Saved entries
* * * * * * *
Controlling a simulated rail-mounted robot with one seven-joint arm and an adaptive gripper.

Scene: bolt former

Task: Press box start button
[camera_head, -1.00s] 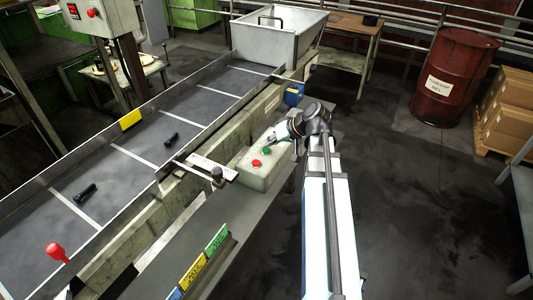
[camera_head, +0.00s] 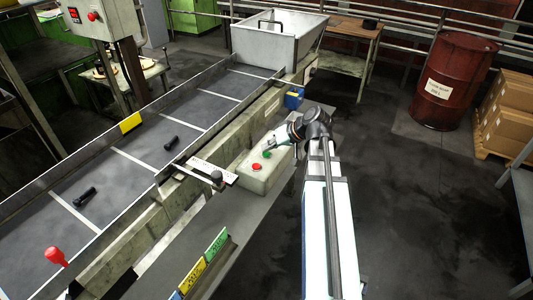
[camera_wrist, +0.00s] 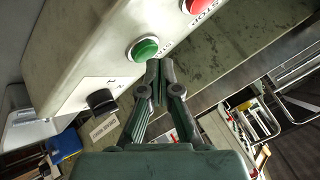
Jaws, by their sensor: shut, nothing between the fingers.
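The control box is pale, with a round green button (camera_head: 266,154) and a round red button (camera_head: 257,167) on its top face (camera_head: 274,174). In the wrist view the green button (camera_wrist: 145,48) sits in a metal ring, with the red button (camera_wrist: 196,5) at the top edge and a black knob (camera_wrist: 101,101) on the other side. My gripper (camera_wrist: 159,66) is shut and empty. Its fingertips are right beside the green button's ring; I cannot tell whether they touch it. In the head view my gripper (camera_head: 273,146) is over the box beside the green button.
A conveyor (camera_head: 140,155) with dark bolts (camera_head: 171,142) runs along the box's left side. A blue device (camera_head: 294,98) is just behind the box. Coloured signs (camera_head: 206,262) stand in front. The floor to the right is clear up to a red barrel (camera_head: 454,80).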

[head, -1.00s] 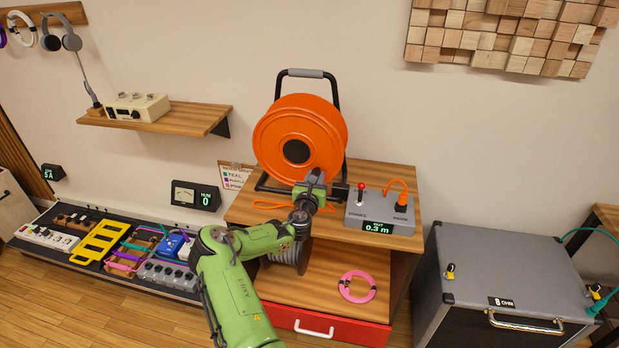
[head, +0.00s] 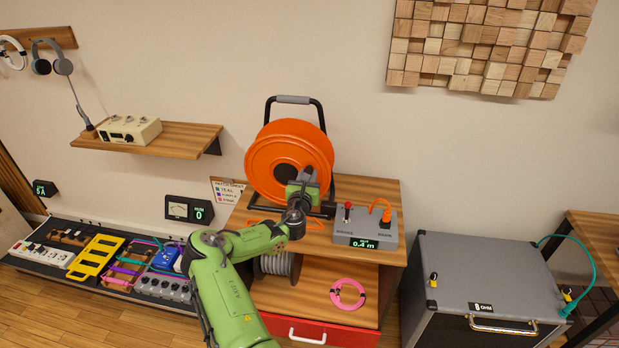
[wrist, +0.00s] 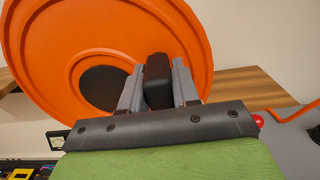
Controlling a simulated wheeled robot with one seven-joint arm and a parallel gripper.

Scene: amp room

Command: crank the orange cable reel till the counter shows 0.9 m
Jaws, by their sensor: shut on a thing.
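The orange cable reel (head: 268,160) stands upright in a black frame on the wooden cabinet top. Its disc fills the upper left of the wrist view (wrist: 60,45). My gripper (head: 303,185) is in front of the reel's lower right part. In the wrist view my gripper (wrist: 158,85) is shut on a dark crank handle (wrist: 157,72), one grey finger on each side. The rest of the crank is hidden. The counter (head: 363,243) on the grey control box reads 0.4 m.
The grey box (head: 389,236) beside the reel carries a red-knobbed lever (head: 347,205) and an orange plug (head: 386,214). A pink cable coil (head: 347,307) lies on the lower shelf. A grey-topped cabinet (head: 490,268) stands right; a pedalboard (head: 60,275) lies left.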

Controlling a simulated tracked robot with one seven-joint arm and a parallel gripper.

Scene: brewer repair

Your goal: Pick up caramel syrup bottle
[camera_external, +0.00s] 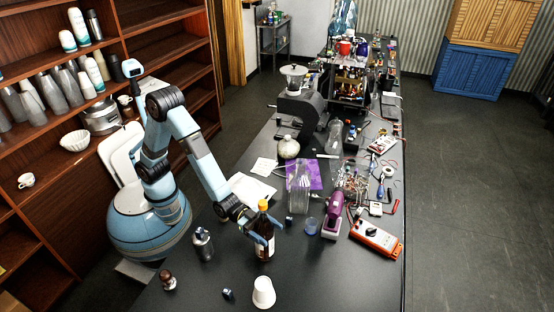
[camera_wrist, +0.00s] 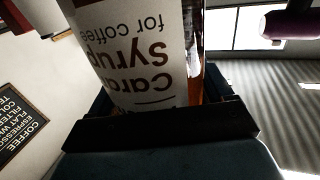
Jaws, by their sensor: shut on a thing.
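The caramel syrup bottle (camera_external: 264,246) stands upright on the dark table in the external view, brown with an orange cap and a pale label. My gripper (camera_external: 262,227) is around the bottle's upper part, with its fingers on either side. In the wrist view the bottle's label (camera_wrist: 140,50) fills the upper middle, its words "caramel syrup for coffee" upside down. My gripper is shut on the bottle. I cannot tell whether the bottle's base touches the table.
A white cup (camera_external: 263,292) stands in front of the bottle and a grey metal bottle (camera_external: 203,244) to its left.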

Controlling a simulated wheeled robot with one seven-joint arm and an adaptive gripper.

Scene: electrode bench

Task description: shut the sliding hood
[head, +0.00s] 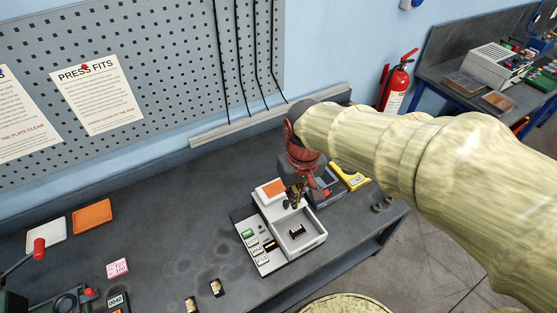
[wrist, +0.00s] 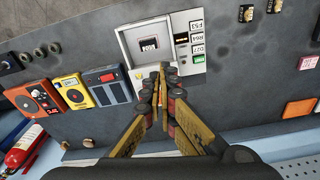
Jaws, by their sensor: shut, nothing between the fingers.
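A white bench instrument (head: 309,245) stands on the dark bench, with an open recess holding a small dark block (head: 297,232). The instrument also shows at the top of the wrist view (wrist: 133,75). At its back is a raised white part with an orange top (head: 273,188), which looks like the sliding hood, back from the recess. My gripper (head: 296,190) is over the instrument's back, beside the orange top. In the wrist view its fingertips (wrist: 160,72) are together and empty at the instrument's near edge. I cannot tell whether they touch it.
A yellow meter (head: 350,176) and a blue-grey box (head: 323,190) stand close to the instrument's right. In the wrist view an orange-red device (wrist: 30,107) lies beyond the yellow meter. Small brass-coloured parts (head: 216,288) lie in front. The bench left of the instrument is mostly clear.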

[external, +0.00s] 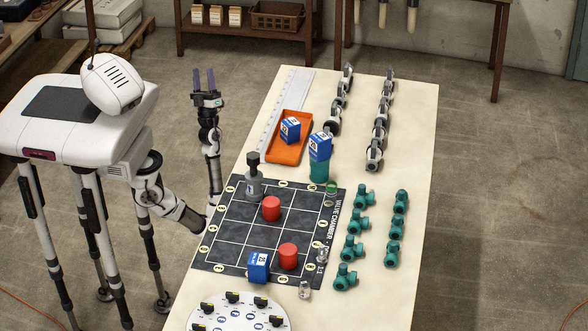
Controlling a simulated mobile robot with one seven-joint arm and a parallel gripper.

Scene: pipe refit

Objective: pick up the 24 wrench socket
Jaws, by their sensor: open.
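My gripper (204,81) is raised at the left of the table, fingers pointing up, open and empty. It is well apart from everything on the table. No piece is readable as the 24 wrench socket.
The black grid mat (238,228) holds two red cylinders (271,208) and a grey bottle-like piece (253,182). Teal fittings (351,248) and grey metal fittings (374,150) stand in rows at the right. A white round board (240,322) is in front.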

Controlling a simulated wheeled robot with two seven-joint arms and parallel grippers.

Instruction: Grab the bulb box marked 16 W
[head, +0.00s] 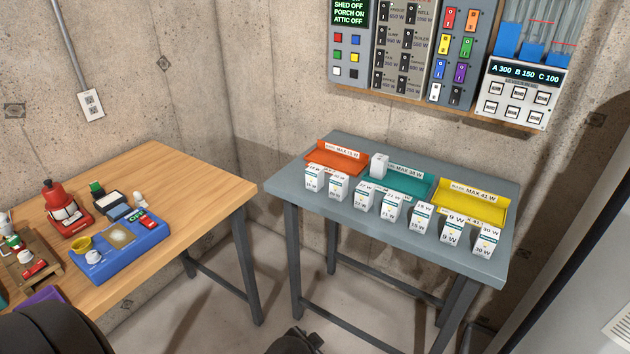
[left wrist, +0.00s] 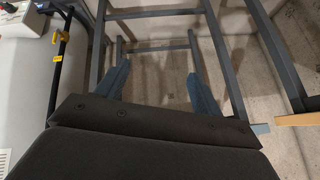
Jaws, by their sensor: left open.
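Several small white bulb boxes stand in a row along the front of the grey table in the head view. The leftmost box (head: 314,178) has a wattage label too small to read surely. The others include a 9 W box (head: 453,229) and a 30 W box (head: 487,240); the middle labels are unclear. Another white box (head: 379,166) is at the teal tray (head: 412,181), its label unreadable. I cannot tell which box is marked 16 W. My left gripper (left wrist: 158,75) is open and empty, below tabletop height before the grey table's legs. My right gripper is not in view.
The grey table (head: 290,172) also holds an orange tray (head: 330,160) and a yellow tray (head: 480,207), both with MAX labels. A wooden table (head: 180,170) with a blue device (head: 115,250) stands left, across a gap. A switch panel (head: 415,50) hangs above.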

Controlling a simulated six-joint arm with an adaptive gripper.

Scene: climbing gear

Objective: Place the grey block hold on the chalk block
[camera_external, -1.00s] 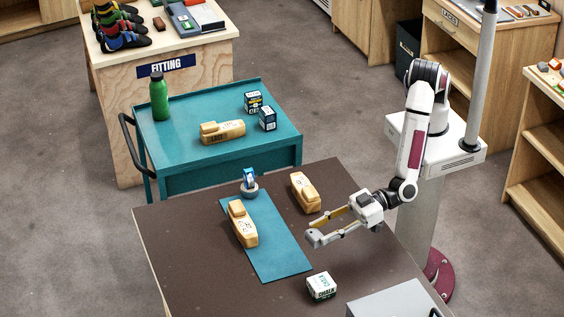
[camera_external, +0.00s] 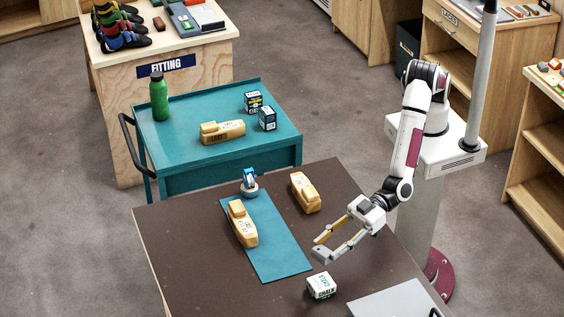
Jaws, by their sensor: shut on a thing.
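The chalk block (camera_external: 321,286) is a small white box with green and dark lettering, lying on the brown table near its front. My gripper (camera_external: 322,248) is above the table, just behind and above the chalk block. It is shut on a small grey piece, the grey block hold (camera_external: 320,256), at its fingertips. The fingers partly cover the hold, so its full shape is hard to make out. The hold appears apart from the chalk block.
A teal mat (camera_external: 272,250) lies left of my gripper, with a wooden block (camera_external: 242,224) on it. Another wooden block (camera_external: 305,192) lies behind my gripper. A grey panel (camera_external: 392,300) is at front right.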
* * * * * * *
SET PROBLEM:
Show the lines where the word "wheeled" appears in the entries.

RESULT FOR THIS EXERCISE:
Controlling a simulated wheeled robot with one seven-joint arm and a parallel gripper.
Controlling a simulated wheeled robot with one seven-joint arm and an adaptive gripper.
Controlling a simulated wheeled robot with two seven-joint arms and parallel grippers.

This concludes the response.